"... ainda falta qualquer coisa...ah, sim, os mísseis de cruzeiro!!..."

Onde estão os intelectuais?

No passado, escritores, filósofos e outros pensadores ocidentais mobilizavam-se para pedirem aos seus governos que agissem – ou não – durante uma crise internacional. Porque estão tão silenciosos sobre a Síria, enquanto o conflito se agrava e a perspetiva de uma intervenção militar se aproxima?

Publicado em 29 Agosto 2013 às 17:29
"... ainda falta qualquer coisa...ah, sim, os mísseis de cruzeiro!!..."

Houve um tempo em que os intelectuais de todo o mundo se uniam numa frente quando uma situação mundial assim o exigia.
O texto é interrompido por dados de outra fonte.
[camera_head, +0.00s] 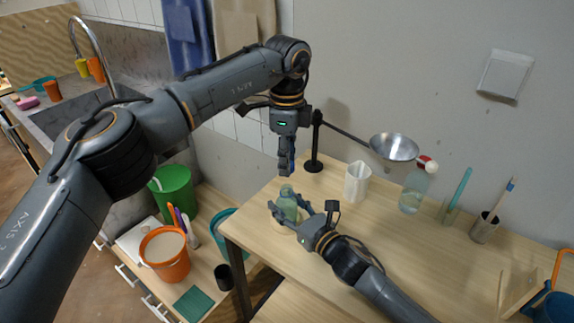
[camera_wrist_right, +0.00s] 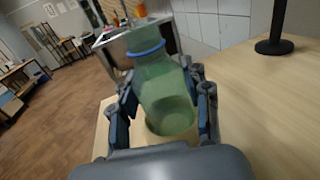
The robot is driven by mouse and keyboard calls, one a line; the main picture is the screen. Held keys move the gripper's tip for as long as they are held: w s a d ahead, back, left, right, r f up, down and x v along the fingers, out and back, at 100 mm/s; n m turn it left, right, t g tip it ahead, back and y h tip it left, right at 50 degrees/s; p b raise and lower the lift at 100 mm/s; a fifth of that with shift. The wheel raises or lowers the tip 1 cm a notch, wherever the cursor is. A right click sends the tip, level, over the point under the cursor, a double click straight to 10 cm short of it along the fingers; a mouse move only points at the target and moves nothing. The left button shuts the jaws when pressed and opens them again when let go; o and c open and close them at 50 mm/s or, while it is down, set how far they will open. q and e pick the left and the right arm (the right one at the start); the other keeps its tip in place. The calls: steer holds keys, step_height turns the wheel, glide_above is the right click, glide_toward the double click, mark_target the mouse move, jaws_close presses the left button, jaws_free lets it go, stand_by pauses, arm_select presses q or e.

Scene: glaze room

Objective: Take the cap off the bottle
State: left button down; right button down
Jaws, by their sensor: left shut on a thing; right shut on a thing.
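The green see-through bottle (camera_head: 288,204) stands near the left end of the wooden table. In the right wrist view the bottle (camera_wrist_right: 164,95) shows a blue ring around its neck and no cap on top. My right gripper (camera_head: 286,214) is shut on the bottle's body, with a finger on each side (camera_wrist_right: 163,112). My left gripper (camera_head: 287,172) points down just above the bottle, apart from its top. It is shut on a small thing, taken to be the cap, which is mostly hidden by the fingers.
Behind stand a black stand (camera_head: 314,150) with a metal bowl (camera_head: 394,147), a white pitcher (camera_head: 357,182), a red-and-white-topped bottle (camera_head: 413,192) and a brush cup (camera_head: 485,228). An orange bucket (camera_head: 167,262) is lower left. The table's middle is clear.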

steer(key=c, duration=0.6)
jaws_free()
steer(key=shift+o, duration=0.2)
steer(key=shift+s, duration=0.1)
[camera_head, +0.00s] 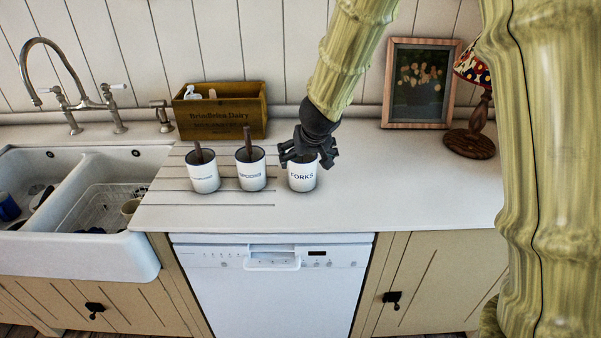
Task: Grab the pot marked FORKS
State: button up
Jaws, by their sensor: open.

O processo normal era o seguinte: dois ou mais pensadores elaboravam um apelo dirigido às Nações Unidas ou a qualquer outra instituição, faziam o texto circular entre os seus amigos intelectuais e publicavam a versão final no jornal francês Le Monde. No que diz respeito à Síria, isso parece ser coisa do passado.

Há dois anos, em junho de 2011, sete escritores/pensadores ainda se deram ao trabalho de pedir ao Conselho de Segurança para adotar uma resolução que facilitasse uma intervenção na Líbia. “Será trágico e moralmente inaceitável se esta resolução não for discutida ou ficar simplesmente resolvida com a ameaça de um veto ou de um voto em branco.” Signatários: Umberto Eco, David Grossman, Bernard-Henri Lévy, Amos Oz, Orhan Pamuk, Salman Rushdie e Wole Soyinka. Todos escritores e, um deles, vencedor do prémio Nobel.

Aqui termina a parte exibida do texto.